### Given exercise
Scan the data for "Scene" and copy the lines it appears in.
** Start of Supplied information **
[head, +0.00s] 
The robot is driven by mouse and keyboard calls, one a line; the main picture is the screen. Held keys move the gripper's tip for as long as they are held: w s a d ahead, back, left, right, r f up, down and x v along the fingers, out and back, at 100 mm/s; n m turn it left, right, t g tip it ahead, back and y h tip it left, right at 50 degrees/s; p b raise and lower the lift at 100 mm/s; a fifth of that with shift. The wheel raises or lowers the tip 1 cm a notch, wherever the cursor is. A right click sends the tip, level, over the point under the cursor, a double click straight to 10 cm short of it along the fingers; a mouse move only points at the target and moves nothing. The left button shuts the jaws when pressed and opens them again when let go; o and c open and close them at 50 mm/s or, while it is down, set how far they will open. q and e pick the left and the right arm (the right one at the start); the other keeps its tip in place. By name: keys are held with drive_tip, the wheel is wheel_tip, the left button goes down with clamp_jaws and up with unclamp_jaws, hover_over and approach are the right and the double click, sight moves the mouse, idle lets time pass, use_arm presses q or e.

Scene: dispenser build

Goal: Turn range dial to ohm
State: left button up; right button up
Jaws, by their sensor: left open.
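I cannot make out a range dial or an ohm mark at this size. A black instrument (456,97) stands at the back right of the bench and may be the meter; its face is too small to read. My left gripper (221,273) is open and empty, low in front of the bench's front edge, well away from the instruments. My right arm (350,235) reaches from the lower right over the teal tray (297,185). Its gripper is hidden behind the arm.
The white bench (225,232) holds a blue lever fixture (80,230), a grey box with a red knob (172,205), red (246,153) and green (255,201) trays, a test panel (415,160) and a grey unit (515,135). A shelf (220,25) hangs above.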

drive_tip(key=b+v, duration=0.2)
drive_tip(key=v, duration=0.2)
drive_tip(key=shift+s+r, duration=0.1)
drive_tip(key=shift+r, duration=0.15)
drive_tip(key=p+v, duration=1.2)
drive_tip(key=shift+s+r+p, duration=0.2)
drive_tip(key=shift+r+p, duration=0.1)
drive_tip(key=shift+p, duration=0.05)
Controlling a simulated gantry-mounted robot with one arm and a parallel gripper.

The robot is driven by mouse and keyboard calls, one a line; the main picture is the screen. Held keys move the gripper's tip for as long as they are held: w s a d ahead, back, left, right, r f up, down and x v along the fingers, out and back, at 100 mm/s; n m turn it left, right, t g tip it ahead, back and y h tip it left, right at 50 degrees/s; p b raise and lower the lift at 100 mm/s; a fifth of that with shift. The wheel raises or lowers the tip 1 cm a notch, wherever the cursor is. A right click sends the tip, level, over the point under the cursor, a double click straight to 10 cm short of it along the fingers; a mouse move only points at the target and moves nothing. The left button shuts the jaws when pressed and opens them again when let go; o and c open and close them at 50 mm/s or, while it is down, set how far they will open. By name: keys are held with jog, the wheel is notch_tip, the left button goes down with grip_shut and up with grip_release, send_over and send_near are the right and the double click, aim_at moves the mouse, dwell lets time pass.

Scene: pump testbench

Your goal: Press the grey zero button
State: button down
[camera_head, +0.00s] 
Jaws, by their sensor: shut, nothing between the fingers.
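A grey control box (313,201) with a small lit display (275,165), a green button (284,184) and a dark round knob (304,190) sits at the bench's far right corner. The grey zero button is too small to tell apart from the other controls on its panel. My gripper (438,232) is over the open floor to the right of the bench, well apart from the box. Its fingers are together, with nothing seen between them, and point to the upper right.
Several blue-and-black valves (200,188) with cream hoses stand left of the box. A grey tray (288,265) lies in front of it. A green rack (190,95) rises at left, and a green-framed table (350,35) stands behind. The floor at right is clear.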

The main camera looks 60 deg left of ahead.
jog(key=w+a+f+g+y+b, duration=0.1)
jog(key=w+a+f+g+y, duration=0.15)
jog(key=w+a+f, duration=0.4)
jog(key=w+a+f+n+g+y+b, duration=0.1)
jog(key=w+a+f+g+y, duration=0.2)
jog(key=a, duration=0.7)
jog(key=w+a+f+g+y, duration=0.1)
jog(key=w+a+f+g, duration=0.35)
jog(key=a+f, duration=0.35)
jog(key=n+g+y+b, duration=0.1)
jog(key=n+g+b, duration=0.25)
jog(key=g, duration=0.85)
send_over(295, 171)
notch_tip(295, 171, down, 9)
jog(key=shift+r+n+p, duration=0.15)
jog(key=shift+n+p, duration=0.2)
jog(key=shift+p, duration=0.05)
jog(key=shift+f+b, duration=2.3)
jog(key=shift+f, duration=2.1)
** End of Supplied information **
### Task answer
Scene: dispenser build
Scene: pump testbench

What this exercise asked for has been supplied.